Putin plant seine Luftabwehr auf der Krim neu: Durch die wiederholten Angriffe der Ukraine auf Luftabwehr-Stellungen ergänzt Russland jetzt die eingesetzten S-400-Batterien durch moderne S-500-Raketen (Symbolbild. © Kirill Kukhmar/Tass/Imago

Russland rüstet nach auf der Krim, die Ukraine schießt die Luftabwehr zusammen. S-500-Raketen sollen Putin die Kontrolle über den Himmel zurückholen.

Simferopol – „Das russische Momentum ist zurück“, sagt Markus Reisner. Der Oberst des österreichischen Bundesheeres ist in der Öffentlichkeit bekannt für seine Analysen. Aktuell sieht er schwarz für die Ukraine im Kampf gegen Wladimir Putin. Als Phase Sechs oder „zweite Winteroffensive“ bezeichnet der Stabsoffizier die aktuelle Lage im Ukraine-Krieg: Russland hätte entlang der 1.200 Kilometer langen Front inzwischen die Initiative gewonnen und behalten – mit Ausnahme des Schwarzen Meeres.

Vor Lieferung der F-16-Kampfjets and die Ukraine: Russland verlagert moderne Luftabwehr auf die Krim

Aktuell scheint sich die Invasionsarmee dort gezwungen zu sehen, ihre moderne Luftabwehr auf die Krim zu verlagern, um sich effektiv schützen zu können.

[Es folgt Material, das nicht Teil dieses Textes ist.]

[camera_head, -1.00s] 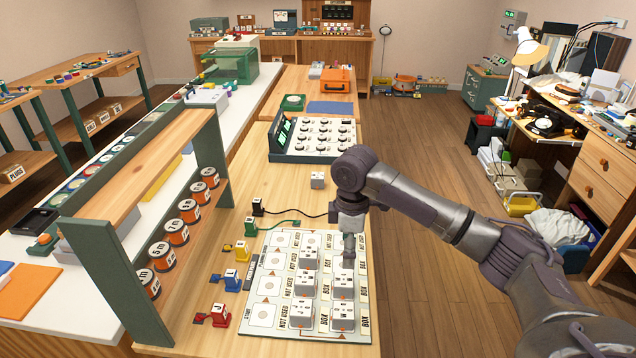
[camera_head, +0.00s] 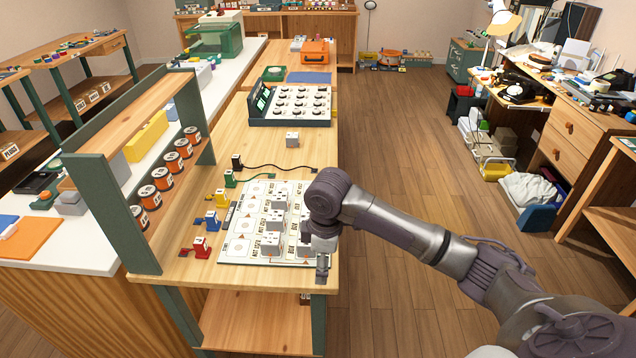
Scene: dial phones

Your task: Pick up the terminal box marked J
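Several small grey terminal boxes stand on the white printed board, among them a front left one (camera_head: 272,243) and a front right one (camera_head: 304,248). Another grey box (camera_head: 292,139) stands alone behind the board (camera_head: 238,250). The letters on the boxes are too small to read, so I cannot tell which is marked J. My right gripper (camera_head: 323,276) points down beside the board's front right corner, near the table edge. It looks empty, but its fingers are too small to tell open from shut. My right arm hides part of the board's right side. My left gripper is not in view.
Red (camera_head: 200,246), blue (camera_head: 212,220), yellow and green connectors line the board's left side. A green-framed wooden rack (camera_head: 130,230) with orange spools stands further left. A dial panel (camera_head: 290,120) lies behind. Floor (camera_head: 420,150) is open to the right.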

Möglicherweise auch für zukünftige Ukraine-Luftangriffe durch F-16-Kampfjets, sobald diese an die Ukraine ausgeliefert werden.

Newsweek berichtet aufgrund von Aussagen des ukrainischen Geheimdienstes, dass Russland Teile eines brandneuen S-500-Luftabwehrsystems auf die Krim verlegt hat. Der Schritt folge auf die wiederholten Angriffe Kiews gegen die hochentwickelte russische Luftabwehr auf der Halbinsel, vermutlich mit Angriffen des taktischen Langstreckenraketensystems der US-Armee, den ATACMS-Raketen (Army Tactical Missile System), schreibt Newsweek.

Ukrainische Erfolge vor F-16-Lieferung: Empfindliche Treffer gegen Russlands Luftabwehr zwingen Putin zum Handeln

„Es ist ein Katz- und Maus-Spiel – ein Wettlauf gegen die Zeit. Möchte man daher ein durchschlagendes Ergebnis erzielen, ist es besser, ohne Ankündigung massiv anzugreifen – und nicht zu kleckern“, sagt Reisner auf seinem Youtube-Kanal des Österreichischen Bundesheeres.

Offenbar ist das der Ukraine auf der Krim besser gelungen als anderswo an der Front. Russland habe ihr vermeintlich schlagkräftigstes Luftabwehrsystem S-500 auf der Krim platziert, sagte Kyrylo Budanov dem ukrainischen Fernsehsender Edyny Novyny. Budanov ist Leiter der Hauptdirektion für Geheimdienste des Verteidigungsministeriums der Ukraine und stützt sich in seiner Behauptung auf die Zerstörung einiger auf der Krim stationierter S-300 und S-400 Luftabwehr-Batterien.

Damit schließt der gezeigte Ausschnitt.